Who is your favorite female identifying written character and why?

The main character in Alice Walker’s “Everyday Use” haunts me. She feels like family, and I don’t only mean that as a compliment. I’m struck by how Walker wrote Mama as so comfortable in her own skin. Mama is not ashamed of her lower socioeconomic status and is proud of her skills and capacity for hard labor. This large, calloused-hand, black female character was written to be so aware of her own beauty and worth, I can’t help but admire her, can’t help but wish (even as a white woman) to occupy in the real world the literary space she does because it resolves something of the conflict that exists for me between class and gender.
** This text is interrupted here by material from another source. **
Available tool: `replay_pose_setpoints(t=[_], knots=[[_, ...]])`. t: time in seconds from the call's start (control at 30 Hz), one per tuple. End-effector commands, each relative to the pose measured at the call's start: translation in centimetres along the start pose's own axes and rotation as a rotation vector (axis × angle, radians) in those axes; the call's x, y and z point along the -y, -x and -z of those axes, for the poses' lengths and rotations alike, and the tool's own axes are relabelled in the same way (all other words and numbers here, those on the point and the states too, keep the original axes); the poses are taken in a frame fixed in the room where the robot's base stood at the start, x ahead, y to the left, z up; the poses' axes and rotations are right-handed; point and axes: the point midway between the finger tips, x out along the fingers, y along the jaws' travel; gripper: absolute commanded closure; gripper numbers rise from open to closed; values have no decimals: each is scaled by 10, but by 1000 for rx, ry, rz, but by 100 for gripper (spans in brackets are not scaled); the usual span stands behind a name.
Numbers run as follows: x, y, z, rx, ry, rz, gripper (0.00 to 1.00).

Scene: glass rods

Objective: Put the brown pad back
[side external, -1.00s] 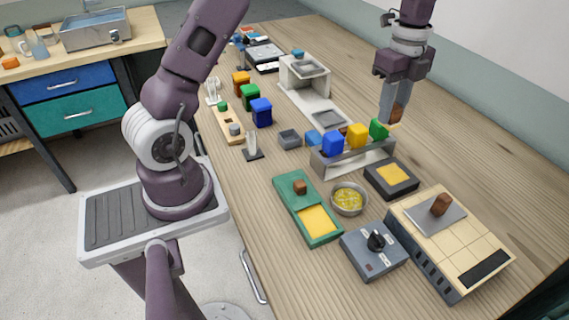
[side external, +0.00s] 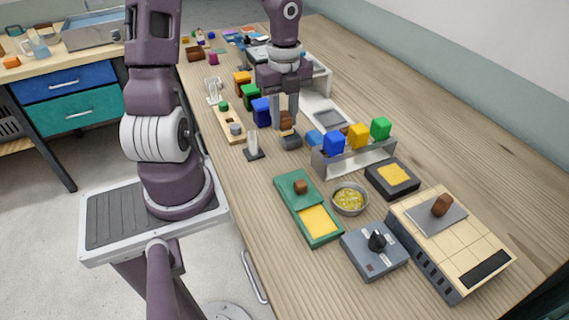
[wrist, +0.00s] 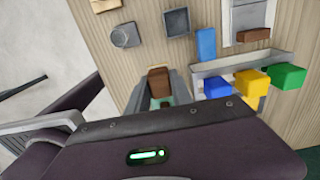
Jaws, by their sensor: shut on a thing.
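My gripper (side external: 287,122) is shut on a brown pad (side external: 286,119) and holds it above the table, close to a small grey open box. The pad's brown block also shows between the fingers in the wrist view (wrist: 159,80). The grey box (side external: 291,143) sits just below the gripper in the side view and looks empty in the wrist view (wrist: 177,22). Another brown block (wrist: 252,35) lies by a pale tray, behind the rack of coloured blocks.
A grey rack (side external: 352,163) has blue, yellow and green blocks on top. A green tray (side external: 293,184), a metal bowl (side external: 349,211) and a dark box with a yellow pad (side external: 393,178) stand in front. A dark blue block (side external: 261,111) is close on the left.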

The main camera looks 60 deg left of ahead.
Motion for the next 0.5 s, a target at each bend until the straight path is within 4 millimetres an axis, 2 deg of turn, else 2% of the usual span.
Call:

And yet, the character in the story with whom I should most identify, the “intellectual” Dee, is the one who is devalued by Mama in the story. While visiting her mother and sister, Dee offers to take home quilts that were made by their ancestors. She wants to hang them on the wall, but her sister Maggie was supposed to get the quilts for “everyday use” after she marries. Mama opts to preserve a living heritage by giving the quilts to Maggie and pokes fun at Dee for being too removed from her roots. How many times have I been Dee, marginalized for my “academic” thinking, and ignored at family gatherings? My parents were both first-generation college students and on my mother’s side we are still very close to our working class roots.

I love Alice Walker’s character Mama in “Everyday Use” because she is content with a simple life that Capitalism tells us is not good enough, and yet I fear Mama is my own grandmother, a factory seamstress married to a coal miner, who wrote me a letter when I was in my PhD. program at Arizona State telling me to quit wasting my time at school and find a husband. Walker packs so much into that short story and into her main character.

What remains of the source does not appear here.